Whether it’s a small start-up or a major corporation, teamwork is crucial in any successful business. Experience shows that the teams that work best together are those that are built on good relationships.
In fact, far from just being a fashionable business topic, teamwork, in general, is considered so important that in February 2019, NASA actually conducted research into team collaboration and team cohesion for space missions.
In this article, we look at how to grow your team’s relationship through some innovative ideas, from baking competitions to hunting for treasure!
- Soapbox races
- Bake-off competitions
- Treasure hunts
- Dress-up events
- Creating a magazine cover story
In this activity, small groups get together to build a soapbox, or go-cart, to race along a downhill track and try to achieve the fastest time.
Beyond the basic requirements of a seat and wheels, pretty much anything goes when it comes to the design of the soapbox. Some teams choose a wacky theme and get fully kitted out to complete the look! (Anyone who has ever seen the televised Red Bull Soapbox races will know how much fun this can be.)
Beneath all the fun and games however, this serves a serious purpose in getting people to work together. In the early stages, you’ve got the design work – everyone sits down together to design something that is both functional and eye-catching. The group must bring together all its different personalities to create a single solution to a problem that is both technical and creative.
Then, there’s the building stage which might see different team members leading the group when their particular skill set is called into play. Finally, of course, the racing itself crowns the event. This phase brings out the competitive side of the team, getting the adrenalin pumping whilst also further developing bonds.
This is the kind of activity that takes planning and a little investment to work at its best. A cost-effective option is to use an events agency such as Clearwater that specialises in corporate team-building exercises.
This one is inspired by that cultural phenomenon The Great British Bake Off, and apart from being great fun it also achieves surprisingly powerful results.
The basic idea is that small teams work together to bake items to certain specifications. It could be a classic cake or a particular kind of bread, or it could be something much more obscure that requires research and a lot of technical work to get just right. Other team members are then nominated to taste-test and judge the entries.
As with the soapbox racing, what you have here is a very comprehensive team-building exercise masquerading as something light-hearted. Typically, some team members will be confident bakers while others won’t have a clue. Some will be naturally creative while others will be more technical.
These juxtapositions develop a great deal of understanding about the strengths and weaknesses that the team has as a whole. When a typically dominant character is forced to listen to the experience of a more reserved teammate it works wonders for team dynamics. These benefits then carry over to the workplace.

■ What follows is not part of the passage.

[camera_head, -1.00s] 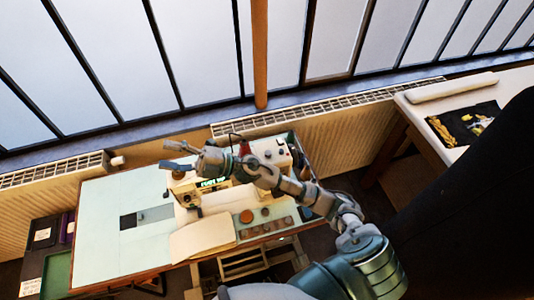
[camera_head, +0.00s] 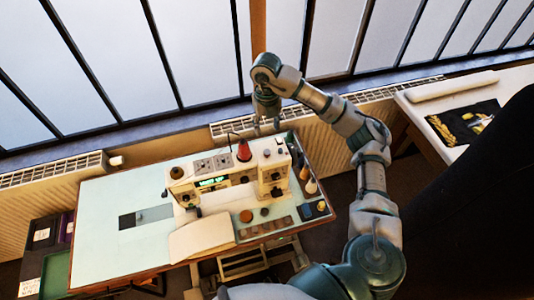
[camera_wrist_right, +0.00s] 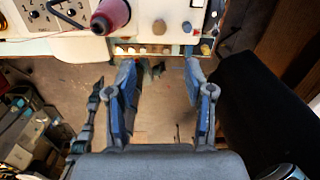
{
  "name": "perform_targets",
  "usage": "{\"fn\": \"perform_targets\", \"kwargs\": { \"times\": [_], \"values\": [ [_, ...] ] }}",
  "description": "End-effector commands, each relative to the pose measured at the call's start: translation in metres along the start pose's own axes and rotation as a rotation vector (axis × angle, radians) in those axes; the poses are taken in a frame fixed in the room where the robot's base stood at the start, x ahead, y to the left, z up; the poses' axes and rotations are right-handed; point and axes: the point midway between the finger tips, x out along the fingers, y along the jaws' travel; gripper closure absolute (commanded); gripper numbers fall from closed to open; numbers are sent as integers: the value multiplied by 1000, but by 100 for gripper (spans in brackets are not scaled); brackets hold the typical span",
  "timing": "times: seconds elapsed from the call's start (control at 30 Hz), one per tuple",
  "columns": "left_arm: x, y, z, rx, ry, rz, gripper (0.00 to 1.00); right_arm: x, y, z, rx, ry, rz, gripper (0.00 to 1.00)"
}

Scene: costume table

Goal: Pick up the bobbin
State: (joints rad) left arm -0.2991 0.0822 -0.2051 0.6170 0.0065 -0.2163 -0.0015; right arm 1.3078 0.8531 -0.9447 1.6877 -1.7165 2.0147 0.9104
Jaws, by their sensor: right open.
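I cannot tell for sure which of the small items is the bobbin. A red thread cone (camera_head: 244,150) stands on top of the white sewing machine (camera_head: 240,178); a red cone also shows in the right wrist view (camera_wrist_right: 111,14). A round brown item (camera_head: 246,216) and a small dark round one (camera_head: 265,212) lie on the table in front of the machine. My right gripper (camera_head: 267,128) points down above the back right of the machine. In the right wrist view its fingers (camera_wrist_right: 161,64) are apart with nothing between them. My left gripper is out of view.
Small bottles or spools (camera_head: 311,187) stand at the right end of the pale table (camera_head: 100,230). A cream pad (camera_head: 202,236) and a compartmented strip (camera_head: 265,228) lie at the front. The table's left part is mostly clear. Radiators and windows are behind.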

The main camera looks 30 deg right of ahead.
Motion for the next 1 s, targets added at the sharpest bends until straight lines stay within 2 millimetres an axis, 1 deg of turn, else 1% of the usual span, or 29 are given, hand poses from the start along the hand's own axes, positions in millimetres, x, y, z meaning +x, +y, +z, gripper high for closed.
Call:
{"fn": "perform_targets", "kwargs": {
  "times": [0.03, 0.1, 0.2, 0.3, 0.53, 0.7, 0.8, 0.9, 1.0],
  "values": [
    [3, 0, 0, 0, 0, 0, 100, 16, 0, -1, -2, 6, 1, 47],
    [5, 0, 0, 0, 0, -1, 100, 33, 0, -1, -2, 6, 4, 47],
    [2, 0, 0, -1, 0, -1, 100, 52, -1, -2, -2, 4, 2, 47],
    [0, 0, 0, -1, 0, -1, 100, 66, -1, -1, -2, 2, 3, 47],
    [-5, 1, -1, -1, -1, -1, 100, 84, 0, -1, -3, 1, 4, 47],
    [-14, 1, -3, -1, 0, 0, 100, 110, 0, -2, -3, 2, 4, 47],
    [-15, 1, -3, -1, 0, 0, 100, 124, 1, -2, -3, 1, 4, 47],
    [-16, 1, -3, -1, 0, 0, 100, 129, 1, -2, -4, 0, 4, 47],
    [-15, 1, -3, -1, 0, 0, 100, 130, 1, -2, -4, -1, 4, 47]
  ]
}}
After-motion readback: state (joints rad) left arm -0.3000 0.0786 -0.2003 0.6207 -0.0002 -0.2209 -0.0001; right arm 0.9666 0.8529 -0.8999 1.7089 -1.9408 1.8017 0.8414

Treasure hunting doesn’t mean talking like pirates and following a map to where x marks the spot! (Although this can be an amusing touch!) Think of this, instead, as an activity in which a series of problems must be solved by a team in order to reach the end goal.
On the surface, it’s just an enjoyable game, not unlike The Crystal Maze, but beneath the surface, the tasks that the group must solve are potent developers of effective teamwork.
Switching roles works well here. For instance, you can place someone junior as the team leader and the boss as their subordinate. This shows people how it feels to be on the other side of a situation and makes them more understanding of the challenges that their counterpart faces on a daily basis.
Another option here is to add the element of time pressure. This is a variable that can be adjusted to increase the intensity of the situation. It’s an excellent way to rehearse the sort of pressure that builds up in real-life scenarios and can lead to short tempers and bad interpersonal relationships. Practising this in advance can help alleviate the issues when they happen for real.
Dressing-up events are an easy way to incorporate team building into work life as they don’t need to cut large chunks of time out of the working day. A simple way to approach this is on a seasonal basis. For instance, Halloween costumes can be worn on Halloween, Christmas jumpers sported on the last day before the office closes for the Christmas period, even Valentine’s Day themed costumes can work well!
Now, there may be some eye-rolling with this one; some readers may have in mind scenes from The Office when the staff dress up for Comic Relief with typically embarrassing results! The point to bear in mind with this idea, though, is that it’s actually achieving something really quite significant psychologically.
We all tend to play a role in the workplace – the boss, the junior, the old hand and so on. We show only a small part of ourselves. Indeed, we usually conform to the expectations that our colleagues have of us based on our past behaviour and the role that we’ve been assigned in our team.
However, dressing up challenges the status quo. We feel free to behave slightly differently when in costume; it lets us show different sides of ourselves and allows us to be more rounded in the workplace. Overall, this has the knock-on effects of:
- less inhibited performance at work
- more natural communication and, of course,
- improved teamwork.
Creating a magazine cover story
The idea here is that the team is divided up into groups to work on mock magazine cover stories about each other’s successes and achievements in business.
The task involves creating the story, designing the cover and designing the article itself, complete with a headline, quotes and images. (There’s no need for anyone to actually write the article unless there are strong writers in the group.)
This challenge offers many of the benefits that we have discussed throughout the article. It is a fun task that also brings together different skillsets, different authority levels and different personalities. A bonus here, though, is that this also doubles as a team visualisation task.
The psychological and motivational benefits of visualisation are now very well-established in many aspects of life, from sport and personal life to the business world. Because these magazine stories are specifically success stories, the team are all helping each other to visualise success and picture what it will feel like when they achieve their goals.
An extra option here is to add a competitive element to the task by offering a prize for the best cover story. This simulates the competitive element in business, working together to beat rival companies and to stand out from a crowded market.